▶ **TASK INPUTS**:
## Begin

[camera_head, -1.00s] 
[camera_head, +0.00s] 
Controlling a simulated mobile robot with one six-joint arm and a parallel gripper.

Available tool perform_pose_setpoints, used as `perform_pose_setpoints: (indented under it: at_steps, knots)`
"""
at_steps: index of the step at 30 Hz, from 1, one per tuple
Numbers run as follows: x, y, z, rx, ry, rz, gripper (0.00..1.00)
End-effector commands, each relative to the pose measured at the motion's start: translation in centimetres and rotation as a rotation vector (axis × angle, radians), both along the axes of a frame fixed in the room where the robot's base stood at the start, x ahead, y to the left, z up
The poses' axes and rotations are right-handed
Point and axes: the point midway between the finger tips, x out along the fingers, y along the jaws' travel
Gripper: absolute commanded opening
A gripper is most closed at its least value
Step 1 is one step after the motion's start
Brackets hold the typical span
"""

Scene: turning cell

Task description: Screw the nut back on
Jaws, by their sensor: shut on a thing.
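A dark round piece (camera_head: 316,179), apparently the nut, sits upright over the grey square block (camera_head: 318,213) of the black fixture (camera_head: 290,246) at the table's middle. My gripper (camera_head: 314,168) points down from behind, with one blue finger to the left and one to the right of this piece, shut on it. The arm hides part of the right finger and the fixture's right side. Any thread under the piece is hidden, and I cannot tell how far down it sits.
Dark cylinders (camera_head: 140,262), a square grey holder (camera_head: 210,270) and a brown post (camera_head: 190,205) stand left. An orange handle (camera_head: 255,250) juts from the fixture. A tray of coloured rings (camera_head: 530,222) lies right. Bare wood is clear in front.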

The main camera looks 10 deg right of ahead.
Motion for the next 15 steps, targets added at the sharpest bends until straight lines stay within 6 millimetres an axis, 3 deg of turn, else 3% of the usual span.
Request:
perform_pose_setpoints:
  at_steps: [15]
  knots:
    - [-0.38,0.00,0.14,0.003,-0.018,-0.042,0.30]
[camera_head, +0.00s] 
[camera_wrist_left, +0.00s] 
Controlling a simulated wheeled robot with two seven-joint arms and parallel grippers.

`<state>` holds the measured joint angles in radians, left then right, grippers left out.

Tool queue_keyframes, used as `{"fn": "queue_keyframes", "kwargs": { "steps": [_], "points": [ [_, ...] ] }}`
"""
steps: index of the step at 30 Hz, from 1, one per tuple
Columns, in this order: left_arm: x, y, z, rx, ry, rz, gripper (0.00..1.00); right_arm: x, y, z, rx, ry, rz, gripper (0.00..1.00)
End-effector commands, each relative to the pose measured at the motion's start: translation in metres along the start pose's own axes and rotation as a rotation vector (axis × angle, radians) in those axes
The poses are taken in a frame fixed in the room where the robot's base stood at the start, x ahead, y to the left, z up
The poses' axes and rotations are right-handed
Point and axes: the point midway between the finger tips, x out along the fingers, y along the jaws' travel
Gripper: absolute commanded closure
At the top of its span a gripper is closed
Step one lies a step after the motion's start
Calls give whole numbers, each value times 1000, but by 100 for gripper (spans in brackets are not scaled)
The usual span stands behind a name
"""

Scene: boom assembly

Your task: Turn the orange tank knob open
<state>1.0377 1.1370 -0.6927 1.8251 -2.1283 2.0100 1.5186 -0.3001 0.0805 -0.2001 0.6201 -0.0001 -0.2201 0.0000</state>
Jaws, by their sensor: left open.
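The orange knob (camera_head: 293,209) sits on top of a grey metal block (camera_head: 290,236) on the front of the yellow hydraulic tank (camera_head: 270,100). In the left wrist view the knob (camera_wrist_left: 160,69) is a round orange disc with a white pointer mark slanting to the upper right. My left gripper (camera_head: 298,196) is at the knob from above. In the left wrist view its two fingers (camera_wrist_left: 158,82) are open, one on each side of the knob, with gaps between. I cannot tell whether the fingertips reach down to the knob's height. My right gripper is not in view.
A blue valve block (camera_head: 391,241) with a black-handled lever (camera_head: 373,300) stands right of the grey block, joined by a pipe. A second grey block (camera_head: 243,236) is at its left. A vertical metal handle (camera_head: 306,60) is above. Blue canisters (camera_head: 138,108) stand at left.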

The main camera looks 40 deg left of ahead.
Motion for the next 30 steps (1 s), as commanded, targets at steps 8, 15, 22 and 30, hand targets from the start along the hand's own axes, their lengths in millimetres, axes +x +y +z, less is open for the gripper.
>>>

## End

▶ **THE PROBLEM**:
Find out how many lines in the listing contain the string "main". Give the number alone.

▶ **FINISHED EXERCISE**:
2